OBJECTIVE -> Repeat the data verbatim.

GIVEN INFORMATION ->

☆ ☆ ☆ ☆ ☆ ☆ ☆

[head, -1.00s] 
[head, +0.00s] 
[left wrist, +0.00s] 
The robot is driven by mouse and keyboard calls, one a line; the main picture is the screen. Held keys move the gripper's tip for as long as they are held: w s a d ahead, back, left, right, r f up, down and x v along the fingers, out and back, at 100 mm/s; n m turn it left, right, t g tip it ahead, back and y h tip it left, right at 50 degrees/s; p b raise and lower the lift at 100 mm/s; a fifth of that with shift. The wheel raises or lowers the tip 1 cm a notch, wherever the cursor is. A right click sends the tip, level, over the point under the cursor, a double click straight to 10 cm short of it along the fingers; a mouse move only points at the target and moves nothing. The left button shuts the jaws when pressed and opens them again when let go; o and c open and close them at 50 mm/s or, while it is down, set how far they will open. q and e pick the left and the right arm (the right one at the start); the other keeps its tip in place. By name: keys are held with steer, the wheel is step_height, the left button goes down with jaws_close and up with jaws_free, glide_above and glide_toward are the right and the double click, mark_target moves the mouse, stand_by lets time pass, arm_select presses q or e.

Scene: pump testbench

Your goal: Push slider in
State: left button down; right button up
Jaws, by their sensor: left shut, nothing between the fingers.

☆ ☆ ☆ ☆ ☆ ☆ ☆

THE SOLUTION ->
[head, -1.00s] 
[head, +0.00s] 
[left wrist, +0.00s] 
The robot is driven by mouse and keyboard calls, one a line; the main picture is the screen. Held keys move the gripper's tip for as long as they are held: w s a d ahead, back, left, right, r f up, down and x v along the fingers, out and back, at 100 mm/s; n m turn it left, right, t g tip it ahead, back and y h tip it left, right at 50 degrees/s; p b raise and lower the lift at 100 mm/s; a fifth of that with shift. The wheel raises or lowers the tip 1 cm a notch, wherever the cursor is. A right click sends the tip, level, over the point under the cursor, a double click straight to 10 cm short of it along the fingers; a mouse move only points at the target and moves nothing. The left button shuts the jaws when pressed and opens them again when let go; o and c open and close them at 50 mm/s or, while it is down, set how far they will open. q and e pick the left and the right arm (the right one at the start); the other keeps its tip in place. By name: keys are held with steer, the wheel is step_height, the left button goes down with jaws_close and up with jaws_free, glide_above and glide_toward are the right and the double click, mark_target moves the mouse, stand_by lets time pass, arm_select presses q or e.

Scene: pump testbench

Your goal: Push slider in
State: left button down; right button up
Jaws, by their sensor: left shut, nothing between the fingers.

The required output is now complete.